The work on the adsorption from dilute solutions of $\beta$-aescin was very recently complemented by works on much more dense layers by the same group [43]. Compared to the rather dilute system, the concentrated layers show slight differences. $\beta$-Aescin molecules are less submerged in the water phase and adopt a more upright position compared to the dilute layers. This occurs in order to reduce the intermolecular steric repulsion and to attain tight packing of the aglycones and optimum inter-surfactant hydrogen bonding.
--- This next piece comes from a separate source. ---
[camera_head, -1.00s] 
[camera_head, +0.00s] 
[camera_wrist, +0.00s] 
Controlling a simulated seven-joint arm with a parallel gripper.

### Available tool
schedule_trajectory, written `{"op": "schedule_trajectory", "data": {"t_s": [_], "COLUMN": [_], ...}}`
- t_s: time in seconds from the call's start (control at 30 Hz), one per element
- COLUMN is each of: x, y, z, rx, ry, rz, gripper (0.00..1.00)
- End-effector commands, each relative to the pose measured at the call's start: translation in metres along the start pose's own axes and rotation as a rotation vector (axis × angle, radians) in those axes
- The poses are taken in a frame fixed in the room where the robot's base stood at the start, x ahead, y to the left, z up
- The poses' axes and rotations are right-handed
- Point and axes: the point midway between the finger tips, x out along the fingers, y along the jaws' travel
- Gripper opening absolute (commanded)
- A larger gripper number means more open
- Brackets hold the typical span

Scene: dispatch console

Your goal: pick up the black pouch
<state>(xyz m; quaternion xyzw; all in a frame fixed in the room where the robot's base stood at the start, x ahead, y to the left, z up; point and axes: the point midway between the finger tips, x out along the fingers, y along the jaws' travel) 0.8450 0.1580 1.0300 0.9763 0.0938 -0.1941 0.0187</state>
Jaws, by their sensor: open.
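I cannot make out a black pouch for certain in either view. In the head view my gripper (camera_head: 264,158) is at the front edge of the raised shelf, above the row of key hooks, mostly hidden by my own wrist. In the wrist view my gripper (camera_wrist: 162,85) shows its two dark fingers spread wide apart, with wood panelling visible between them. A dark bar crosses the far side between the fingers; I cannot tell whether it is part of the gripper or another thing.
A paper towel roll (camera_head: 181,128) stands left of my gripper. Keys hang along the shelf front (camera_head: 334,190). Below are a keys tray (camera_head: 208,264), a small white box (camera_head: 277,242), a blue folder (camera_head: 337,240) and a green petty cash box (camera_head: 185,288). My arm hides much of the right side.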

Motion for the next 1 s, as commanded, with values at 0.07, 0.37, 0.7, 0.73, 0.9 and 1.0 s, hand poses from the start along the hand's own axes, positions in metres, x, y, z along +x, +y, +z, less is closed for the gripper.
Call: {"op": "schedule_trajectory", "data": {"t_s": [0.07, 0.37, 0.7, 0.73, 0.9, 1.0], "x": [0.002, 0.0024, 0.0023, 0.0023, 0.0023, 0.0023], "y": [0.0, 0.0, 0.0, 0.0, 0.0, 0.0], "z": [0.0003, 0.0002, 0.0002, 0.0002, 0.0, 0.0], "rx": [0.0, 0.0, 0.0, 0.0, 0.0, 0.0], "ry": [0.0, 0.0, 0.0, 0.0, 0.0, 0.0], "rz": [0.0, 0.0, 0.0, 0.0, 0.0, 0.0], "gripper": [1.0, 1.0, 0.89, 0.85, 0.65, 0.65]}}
Consecutively, the adsorption layers were found to deform and become heavily curved. Additionally, trapped water molecules are located around the glycones placed above the water surface to solvate them in the dense layer. However, the simulations revealed an attained long-range order and a collective behavior of all $\beta$-aescin molecules on the surface without achieving the state of a true crystal structure.
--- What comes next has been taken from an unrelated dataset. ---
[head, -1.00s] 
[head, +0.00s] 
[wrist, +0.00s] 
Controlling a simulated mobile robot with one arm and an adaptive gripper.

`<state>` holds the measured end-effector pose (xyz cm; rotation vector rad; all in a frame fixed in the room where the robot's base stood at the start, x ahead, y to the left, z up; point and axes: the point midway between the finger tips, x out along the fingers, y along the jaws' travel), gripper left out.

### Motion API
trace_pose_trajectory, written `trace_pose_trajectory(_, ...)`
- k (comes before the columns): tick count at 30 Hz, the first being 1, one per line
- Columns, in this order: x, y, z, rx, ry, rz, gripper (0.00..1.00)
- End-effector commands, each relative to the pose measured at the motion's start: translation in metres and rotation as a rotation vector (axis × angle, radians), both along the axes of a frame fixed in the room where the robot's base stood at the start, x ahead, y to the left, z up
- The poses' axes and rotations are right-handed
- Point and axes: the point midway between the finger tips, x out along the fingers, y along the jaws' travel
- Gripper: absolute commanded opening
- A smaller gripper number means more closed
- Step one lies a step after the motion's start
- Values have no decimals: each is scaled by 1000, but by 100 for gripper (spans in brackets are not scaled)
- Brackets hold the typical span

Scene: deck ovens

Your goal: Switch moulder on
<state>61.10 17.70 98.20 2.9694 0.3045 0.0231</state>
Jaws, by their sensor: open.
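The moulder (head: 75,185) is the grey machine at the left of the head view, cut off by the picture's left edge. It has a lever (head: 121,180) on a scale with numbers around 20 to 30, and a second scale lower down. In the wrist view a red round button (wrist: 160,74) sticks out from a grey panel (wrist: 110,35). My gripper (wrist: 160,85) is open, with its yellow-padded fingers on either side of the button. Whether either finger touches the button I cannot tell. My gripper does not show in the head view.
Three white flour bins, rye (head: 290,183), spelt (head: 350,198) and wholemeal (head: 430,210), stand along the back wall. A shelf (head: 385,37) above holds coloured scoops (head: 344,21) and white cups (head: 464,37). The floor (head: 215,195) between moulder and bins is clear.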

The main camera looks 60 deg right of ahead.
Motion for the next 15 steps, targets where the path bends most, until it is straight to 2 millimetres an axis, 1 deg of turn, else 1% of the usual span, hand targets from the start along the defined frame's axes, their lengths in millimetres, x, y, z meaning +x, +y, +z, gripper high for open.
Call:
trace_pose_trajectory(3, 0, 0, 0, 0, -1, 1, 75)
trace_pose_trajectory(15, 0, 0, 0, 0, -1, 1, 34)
5. $\beta$-Aescin Interaction with Bare Lipid Model Membranes

The interaction of $\beta$-aescin with bare lipid model membranes from the physicochemical perspective is subject of works published over the last 2 years by Sreij et al. [46,47,48] and Geisler et al. [49]. The work is done exemplarily on phospholipid bilayers composed of 1,2-dimyristoyl-sn-glycero-3-phosphocholine (DMPC) at constant environmental conditions, i.e., in 50 mM phosphate buffer at physiological p(H)≈ p(D) of about 7.4 and a DMPC mass concentration of w(DMPC) = 15 mg/mL. All samples were prepared by the lipid film hydration method; i.e., the dry thin lipid film is hydrated by a $\beta$-aescin containing buffer solution and subsequently exposed to five freeze-thaw cycles. The $\beta$-aescin concentrations investigated range from 0 (pure lipid bilayers) to 30 mol% $\beta$-aescin molecules with respect to the number of DMPC molecules. Here, $\beta$-aescin concentrations below and above $cmc$ ($\beta$-aescin) are covered. The $cmc$ is crossed at about 3–4 mol% of $\beta$-aescin with respect to the lipid. The interaction of the lower contents was generally studied on bilayers in the form of extruded small unilamellar vesicles (SUVs). Polycarbonate membranes for extrusion had a pore size of 500 Å.
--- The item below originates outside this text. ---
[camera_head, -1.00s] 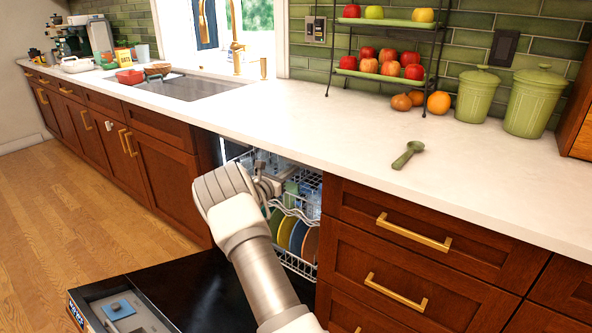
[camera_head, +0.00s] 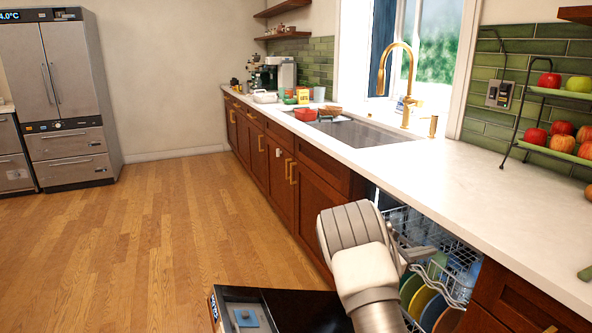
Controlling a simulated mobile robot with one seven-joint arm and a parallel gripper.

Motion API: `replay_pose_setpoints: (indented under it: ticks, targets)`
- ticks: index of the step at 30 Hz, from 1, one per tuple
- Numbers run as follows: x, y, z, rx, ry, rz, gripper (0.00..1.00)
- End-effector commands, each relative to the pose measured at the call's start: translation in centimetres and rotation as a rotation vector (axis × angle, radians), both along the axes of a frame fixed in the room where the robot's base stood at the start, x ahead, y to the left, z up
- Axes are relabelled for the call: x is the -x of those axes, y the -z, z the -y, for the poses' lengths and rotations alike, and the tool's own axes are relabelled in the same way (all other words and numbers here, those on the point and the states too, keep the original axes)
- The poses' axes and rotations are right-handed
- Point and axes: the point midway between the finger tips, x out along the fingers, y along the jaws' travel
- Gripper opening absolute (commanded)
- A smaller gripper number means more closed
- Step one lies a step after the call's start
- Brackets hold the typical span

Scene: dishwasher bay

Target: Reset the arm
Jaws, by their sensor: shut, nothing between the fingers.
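My gripper (camera_head: 418,254) shows small and grey just right of my pale wrist, in front of the open dishwasher's racks. Its fingers are partly hidden behind the wrist, and I see nothing held in it. My arm reaches up from the bottom edge over the lowered dishwasher door (camera_head: 285,300). The dishwasher rack (camera_head: 455,285) holds several colored plates (camera_head: 432,308) standing on edge.
The white counter (camera_head: 440,178) with a sink (camera_head: 365,133) runs along the right. A tiered fruit stand (camera_head: 552,93) stands at the far right. The wooden floor (camera_head: 165,230) on the left is clear up to the steel fridge (camera_head: 55,75).

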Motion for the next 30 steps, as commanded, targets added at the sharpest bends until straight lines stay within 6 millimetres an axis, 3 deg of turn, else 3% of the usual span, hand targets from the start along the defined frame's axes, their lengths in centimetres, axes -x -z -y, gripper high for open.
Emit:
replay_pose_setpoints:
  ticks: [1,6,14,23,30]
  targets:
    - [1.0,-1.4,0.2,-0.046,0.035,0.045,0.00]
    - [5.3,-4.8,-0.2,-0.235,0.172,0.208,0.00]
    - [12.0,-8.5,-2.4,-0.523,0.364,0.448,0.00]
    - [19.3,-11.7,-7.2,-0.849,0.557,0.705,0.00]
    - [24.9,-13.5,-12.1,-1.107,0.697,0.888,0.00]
The successful incorporation of $\beta$-aescin into the bilayer of the samples prepared as mentioned above was shown by a changing cross-sectional electron density profile of samples with varying $\beta$-aescin concentration obtained from SAXS measurements [47].

In these works, these authors elucidated a concentration- and lipid phase state-dependent structure formation caused by the interaction of $\beta$-aescin with the DMPC bilayer. In general, they divided the studied range into three parts (III and IV belong to the same concentration range), similar to the three-stage model of membrane solubilization by classical detergents and bile salts [50,51,52], whereby each of them represents a concentration regime where similar interactions and structures are obtained. An overall summary of the concentration-dependent interactions and structures formed is illustrated schematically in Figure 8.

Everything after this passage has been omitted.